"O God beyond all praising" and "Holy God" were about the best of it. This is lowbrow, even by the standards of the typical Cathedral mixed-style "keep everyone happy" program. I have to wonder what Abp. Sample thought of what he heard.
Well, but a congregation can wrong the melody. I would not use it as a congregational hymn at a liturgy where you have a mix of non-British congregants from all over who are not familiar with the tune; it's not exactly OLD HUNDREDTH or GROSSER GOTT.
Every time I hear a hymn set THAXTED, I think of "Jupiter, the Bringer of Jollity." As the hymn ends, I feel thrown back into the music that follows it in the orchestral movement. But I come from an age long before "O God beyond all Praising" or even "I vow to thee my country" ... fossil that I am.
" . . . seems like people want it at every wedding I do"

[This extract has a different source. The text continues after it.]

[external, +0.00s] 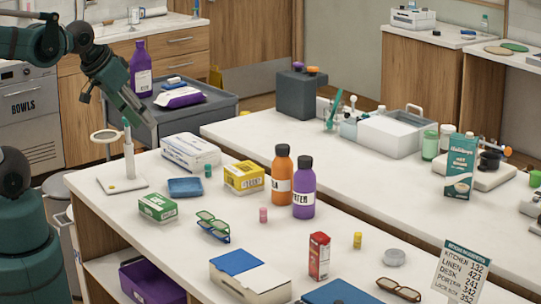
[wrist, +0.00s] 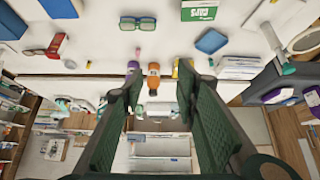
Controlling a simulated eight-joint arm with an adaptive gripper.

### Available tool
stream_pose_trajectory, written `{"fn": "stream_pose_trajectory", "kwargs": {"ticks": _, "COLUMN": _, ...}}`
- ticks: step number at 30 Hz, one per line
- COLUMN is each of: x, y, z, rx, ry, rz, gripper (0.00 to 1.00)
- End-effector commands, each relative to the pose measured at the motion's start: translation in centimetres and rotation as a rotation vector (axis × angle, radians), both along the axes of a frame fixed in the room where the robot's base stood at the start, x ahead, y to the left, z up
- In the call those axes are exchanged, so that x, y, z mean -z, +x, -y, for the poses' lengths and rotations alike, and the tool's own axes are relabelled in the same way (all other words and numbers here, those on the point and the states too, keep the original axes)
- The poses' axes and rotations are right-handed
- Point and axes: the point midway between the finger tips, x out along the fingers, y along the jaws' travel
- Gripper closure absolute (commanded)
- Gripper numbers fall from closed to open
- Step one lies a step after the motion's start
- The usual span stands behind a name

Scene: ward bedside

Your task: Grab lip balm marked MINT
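Several small lip-balm-sized cylinders stand on the near white table: a green one (external: 208,170) beside the blue folded cloth, a pink one (external: 263,214) in the middle, and a yellow one (external: 357,240) at the right. Their markings are too small to read, so I cannot tell which says MINT. The pink one (wrist: 136,27) and the yellow one (wrist: 88,64) also show in the wrist view. My gripper (external: 145,112) hangs above the table's far left corner, near the ring stand. In the wrist view my gripper (wrist: 159,70) is open, with nothing between its fingers.
An orange bottle (external: 282,175) and a purple bottle (external: 304,188) stand near a yellow box (external: 244,177). The ring stand (external: 129,160), blue cloth (external: 185,187), green box (external: 157,208) and glasses (external: 212,226) lie leftward. A red box (external: 319,256) stands in front.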

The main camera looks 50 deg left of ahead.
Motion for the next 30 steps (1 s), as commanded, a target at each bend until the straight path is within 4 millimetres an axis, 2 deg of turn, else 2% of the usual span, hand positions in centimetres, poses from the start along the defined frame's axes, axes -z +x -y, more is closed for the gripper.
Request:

Then it would appear you have more than enough congregants at those weddings who are familiar with it. (I am familiar with it, and can sing the tune happily, but I am quite aware that the majority of people appear not so to be. Maybe the issue is so many fewer people have nuptial Masses than was formerly the case.) To be clear, I am not someone who argues in any way against programming unfamiliar music at Sunday Masses - the only way people become familiar with music is through such programming, after all - but I am mindful that congregations gathering From Away (as one might have described it in parts of New England in generations past) for ritual Masses can dilute such local familiarity as may happily exist otherwise.
But of course as a text written during WW1 by the UK Ambassador to the USA, and a tune by Holst, it's certainly stamped emphatically British. I am fond of the apt subtitle for the text that included in that 1925 hymnal: "The Two Fatherlands".